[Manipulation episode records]
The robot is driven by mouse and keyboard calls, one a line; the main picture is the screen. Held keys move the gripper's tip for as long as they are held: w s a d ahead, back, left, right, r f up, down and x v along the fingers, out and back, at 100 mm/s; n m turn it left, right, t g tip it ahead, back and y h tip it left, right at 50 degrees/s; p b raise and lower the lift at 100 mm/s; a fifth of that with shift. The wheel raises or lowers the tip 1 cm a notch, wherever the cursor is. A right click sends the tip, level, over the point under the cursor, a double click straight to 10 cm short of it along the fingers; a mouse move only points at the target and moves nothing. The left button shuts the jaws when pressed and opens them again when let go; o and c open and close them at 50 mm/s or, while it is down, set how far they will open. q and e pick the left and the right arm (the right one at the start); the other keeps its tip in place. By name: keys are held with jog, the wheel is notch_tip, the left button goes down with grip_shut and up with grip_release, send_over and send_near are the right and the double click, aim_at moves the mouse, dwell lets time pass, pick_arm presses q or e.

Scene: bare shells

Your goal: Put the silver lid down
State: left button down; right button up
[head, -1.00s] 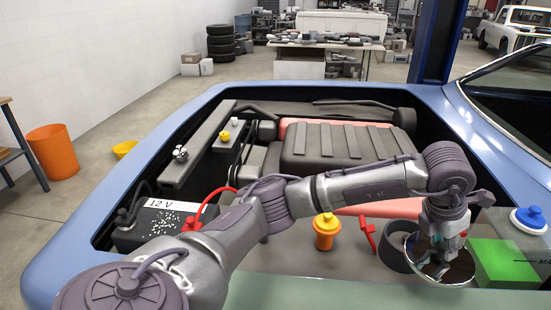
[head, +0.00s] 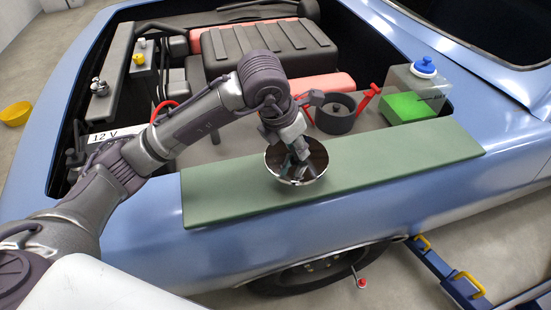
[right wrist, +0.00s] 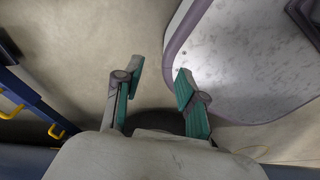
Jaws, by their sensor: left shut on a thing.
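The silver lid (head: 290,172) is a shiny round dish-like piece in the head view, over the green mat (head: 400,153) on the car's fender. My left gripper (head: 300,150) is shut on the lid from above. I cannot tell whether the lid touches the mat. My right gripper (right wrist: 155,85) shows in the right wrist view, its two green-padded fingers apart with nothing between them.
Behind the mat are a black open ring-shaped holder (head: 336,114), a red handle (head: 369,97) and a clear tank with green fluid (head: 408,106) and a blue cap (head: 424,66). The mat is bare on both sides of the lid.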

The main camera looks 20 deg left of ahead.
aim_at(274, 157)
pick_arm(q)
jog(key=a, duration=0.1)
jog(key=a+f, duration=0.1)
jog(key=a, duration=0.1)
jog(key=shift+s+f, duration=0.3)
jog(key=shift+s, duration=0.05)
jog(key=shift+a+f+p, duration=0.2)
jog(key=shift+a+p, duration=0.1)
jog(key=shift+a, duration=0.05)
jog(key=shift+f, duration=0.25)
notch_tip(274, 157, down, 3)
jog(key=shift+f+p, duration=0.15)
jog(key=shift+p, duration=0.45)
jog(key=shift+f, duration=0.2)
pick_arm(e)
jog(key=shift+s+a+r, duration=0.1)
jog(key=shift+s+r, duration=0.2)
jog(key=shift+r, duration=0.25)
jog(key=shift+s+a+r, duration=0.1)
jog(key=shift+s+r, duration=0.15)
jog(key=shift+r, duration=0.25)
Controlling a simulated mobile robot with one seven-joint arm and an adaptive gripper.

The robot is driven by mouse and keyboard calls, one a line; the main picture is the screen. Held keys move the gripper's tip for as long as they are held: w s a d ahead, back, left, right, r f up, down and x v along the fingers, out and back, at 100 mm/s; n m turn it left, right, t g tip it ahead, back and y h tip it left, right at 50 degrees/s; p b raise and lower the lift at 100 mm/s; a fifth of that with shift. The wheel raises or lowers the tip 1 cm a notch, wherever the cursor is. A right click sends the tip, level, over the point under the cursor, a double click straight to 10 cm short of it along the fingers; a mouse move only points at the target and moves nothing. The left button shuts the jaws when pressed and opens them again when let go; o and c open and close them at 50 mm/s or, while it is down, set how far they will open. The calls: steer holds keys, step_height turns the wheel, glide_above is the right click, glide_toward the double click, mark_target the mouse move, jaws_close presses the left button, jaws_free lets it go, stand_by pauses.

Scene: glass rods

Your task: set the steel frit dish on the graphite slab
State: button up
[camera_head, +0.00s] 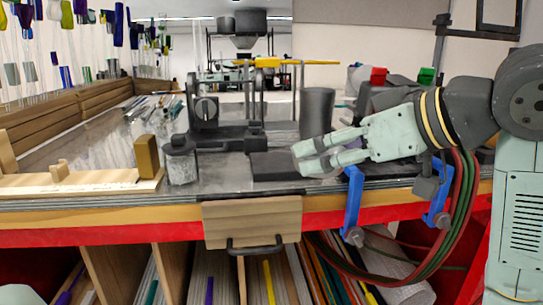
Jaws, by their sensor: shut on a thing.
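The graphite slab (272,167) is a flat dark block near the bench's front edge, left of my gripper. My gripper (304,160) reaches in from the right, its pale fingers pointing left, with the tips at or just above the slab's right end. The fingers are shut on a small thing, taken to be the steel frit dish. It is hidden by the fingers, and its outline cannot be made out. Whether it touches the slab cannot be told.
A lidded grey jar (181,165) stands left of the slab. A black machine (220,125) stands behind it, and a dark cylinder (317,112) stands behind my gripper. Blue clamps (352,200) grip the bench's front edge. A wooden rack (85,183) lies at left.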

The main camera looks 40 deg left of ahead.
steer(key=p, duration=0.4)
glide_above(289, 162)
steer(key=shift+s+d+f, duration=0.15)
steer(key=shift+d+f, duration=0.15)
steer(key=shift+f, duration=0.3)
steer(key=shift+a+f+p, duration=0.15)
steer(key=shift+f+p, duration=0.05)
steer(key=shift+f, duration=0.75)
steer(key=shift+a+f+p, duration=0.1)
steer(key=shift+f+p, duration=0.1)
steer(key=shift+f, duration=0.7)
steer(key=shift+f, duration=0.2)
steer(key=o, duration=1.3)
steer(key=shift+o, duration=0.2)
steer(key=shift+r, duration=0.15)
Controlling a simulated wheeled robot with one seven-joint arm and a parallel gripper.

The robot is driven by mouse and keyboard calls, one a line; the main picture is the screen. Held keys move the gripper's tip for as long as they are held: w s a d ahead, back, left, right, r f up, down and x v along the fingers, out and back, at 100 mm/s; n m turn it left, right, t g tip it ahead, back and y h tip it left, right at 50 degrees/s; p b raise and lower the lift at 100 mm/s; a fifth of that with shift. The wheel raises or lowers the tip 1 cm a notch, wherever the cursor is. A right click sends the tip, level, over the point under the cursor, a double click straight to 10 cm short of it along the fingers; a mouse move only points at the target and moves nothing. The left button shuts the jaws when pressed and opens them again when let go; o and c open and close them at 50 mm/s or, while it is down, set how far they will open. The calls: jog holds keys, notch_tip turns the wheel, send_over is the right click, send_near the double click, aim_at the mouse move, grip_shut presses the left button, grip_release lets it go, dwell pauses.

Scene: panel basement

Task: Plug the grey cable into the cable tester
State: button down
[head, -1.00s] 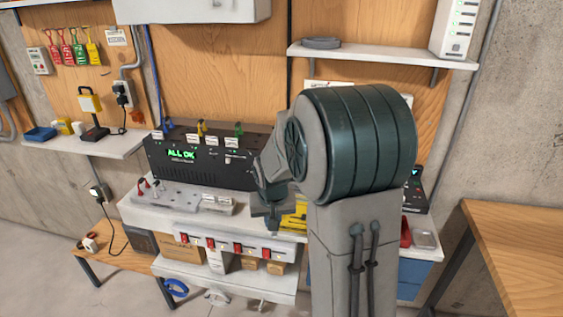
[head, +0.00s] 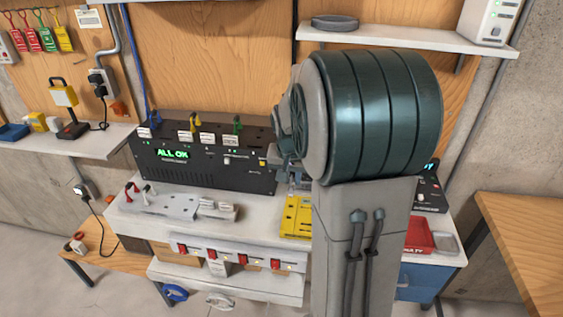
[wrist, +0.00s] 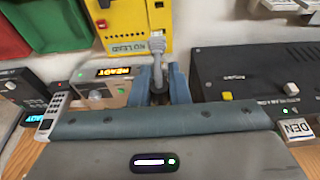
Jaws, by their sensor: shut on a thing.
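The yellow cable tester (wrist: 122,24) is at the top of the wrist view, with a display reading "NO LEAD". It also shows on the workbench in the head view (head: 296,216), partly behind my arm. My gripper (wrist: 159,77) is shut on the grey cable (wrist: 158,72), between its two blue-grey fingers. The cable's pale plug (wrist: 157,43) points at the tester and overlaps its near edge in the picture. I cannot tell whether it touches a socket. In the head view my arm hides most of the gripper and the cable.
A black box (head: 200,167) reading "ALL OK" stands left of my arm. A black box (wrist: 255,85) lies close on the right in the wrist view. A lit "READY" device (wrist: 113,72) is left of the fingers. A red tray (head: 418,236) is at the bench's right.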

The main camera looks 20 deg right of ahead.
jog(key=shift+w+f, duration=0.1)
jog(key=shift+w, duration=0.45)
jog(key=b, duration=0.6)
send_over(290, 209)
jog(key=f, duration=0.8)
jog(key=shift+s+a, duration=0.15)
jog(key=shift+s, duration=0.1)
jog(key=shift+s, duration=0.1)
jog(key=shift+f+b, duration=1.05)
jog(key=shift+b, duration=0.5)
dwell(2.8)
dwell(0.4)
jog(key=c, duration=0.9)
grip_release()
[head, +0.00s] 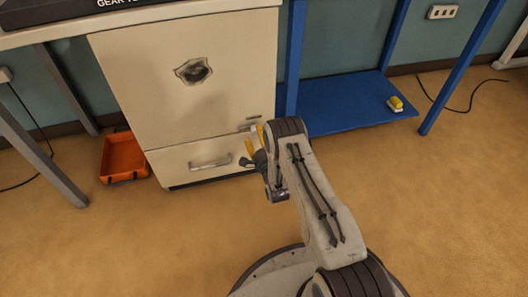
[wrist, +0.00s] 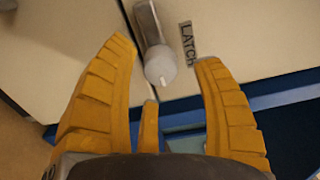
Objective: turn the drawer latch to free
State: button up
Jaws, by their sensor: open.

Goal of the exercise:
Exactly reproduce the lines beginning at the one that contains "The main camera looks 20 deg right of ahead." and ending at the final line of the material, with the pictures left out.

The reply:
The main camera looks 20 deg right of ahead.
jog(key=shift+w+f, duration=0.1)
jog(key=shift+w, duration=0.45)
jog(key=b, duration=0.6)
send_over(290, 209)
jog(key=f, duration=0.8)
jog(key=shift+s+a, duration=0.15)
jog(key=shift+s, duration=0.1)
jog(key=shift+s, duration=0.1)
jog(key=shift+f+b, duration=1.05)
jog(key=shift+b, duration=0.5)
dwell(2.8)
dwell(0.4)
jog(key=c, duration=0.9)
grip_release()
[head, +0.00s] 
[wrist, +0.00s] 
Objective: turn the drawer latch to free
State: button up
Jaws, by their sensor: open.

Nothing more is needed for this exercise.